By no means will this be an easy visit for Mr. Roh, who must address the substantive issues of redefining the military alliance between the two countries, including the repositioning of U.S. forces stationed here. He also has to gain back the trust of foreign investors in the Korean economy.
Indeed, President Roh heads to the United States, his first-ever visit there, with a lot on his shoulders. He has said that he will not be ambitious with the U.S. visit and has vowed to “do my best to solidify trust with President Bush.” Relations between the two countries have been rocky since the Kim Dae-jung administration. The accidental deaths of two teenage South Korean girls last year who were crushed by a U.S. military vehicle exacerbated relations to the point that the United States has put forth the idea of repositioning its troops to south of the Han River. And President Roh’s outspoken views on the United States did not help much.

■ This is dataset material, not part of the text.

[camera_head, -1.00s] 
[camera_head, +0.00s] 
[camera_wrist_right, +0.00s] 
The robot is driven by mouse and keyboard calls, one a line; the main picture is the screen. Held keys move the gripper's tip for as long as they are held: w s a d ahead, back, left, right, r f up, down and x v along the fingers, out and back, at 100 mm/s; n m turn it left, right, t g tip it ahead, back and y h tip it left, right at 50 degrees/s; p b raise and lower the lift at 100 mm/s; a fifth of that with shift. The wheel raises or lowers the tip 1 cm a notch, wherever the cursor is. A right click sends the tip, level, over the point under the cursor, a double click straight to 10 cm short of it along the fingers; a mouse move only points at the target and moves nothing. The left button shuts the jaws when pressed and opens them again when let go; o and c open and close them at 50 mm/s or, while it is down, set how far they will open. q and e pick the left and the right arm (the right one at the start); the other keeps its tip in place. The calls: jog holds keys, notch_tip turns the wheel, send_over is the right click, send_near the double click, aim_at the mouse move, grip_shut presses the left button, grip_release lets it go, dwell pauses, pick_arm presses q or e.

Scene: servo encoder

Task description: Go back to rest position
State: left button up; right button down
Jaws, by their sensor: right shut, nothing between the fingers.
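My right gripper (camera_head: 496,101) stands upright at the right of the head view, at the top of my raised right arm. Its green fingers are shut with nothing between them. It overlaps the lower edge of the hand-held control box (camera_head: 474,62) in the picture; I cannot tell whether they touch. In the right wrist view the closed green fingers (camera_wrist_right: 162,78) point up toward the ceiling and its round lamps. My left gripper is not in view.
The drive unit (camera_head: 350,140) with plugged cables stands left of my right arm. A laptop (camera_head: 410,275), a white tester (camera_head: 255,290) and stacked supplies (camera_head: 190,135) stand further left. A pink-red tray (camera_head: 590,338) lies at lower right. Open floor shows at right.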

Against such a backdrop, we believe Mr. Roh’s pledge to work to form trust with Mr. Bush is right on target. America is a vital ally with whom we share vital interests. We would like to recommend to President Roh that he seek ways to narrow the differences between Seoul and Washington toward North Korea by determining the reason Washington harbors discontent and skepticism toward Seoul’s policies.
That is Mr. Roh’s primary task, and without its realization the two leaders will not advance much on trust-building or a peaceful resolution of the North Korean nuclear issue. President Roh should understand that, in the eyes of the United States, North Korea is a rogue state with the means to promote terrorism, and pursue a joint response to that. If they establish trust, they will clear the uncertainty on the Korean Peninsula and reduce North Korea’s usage of hardline measures.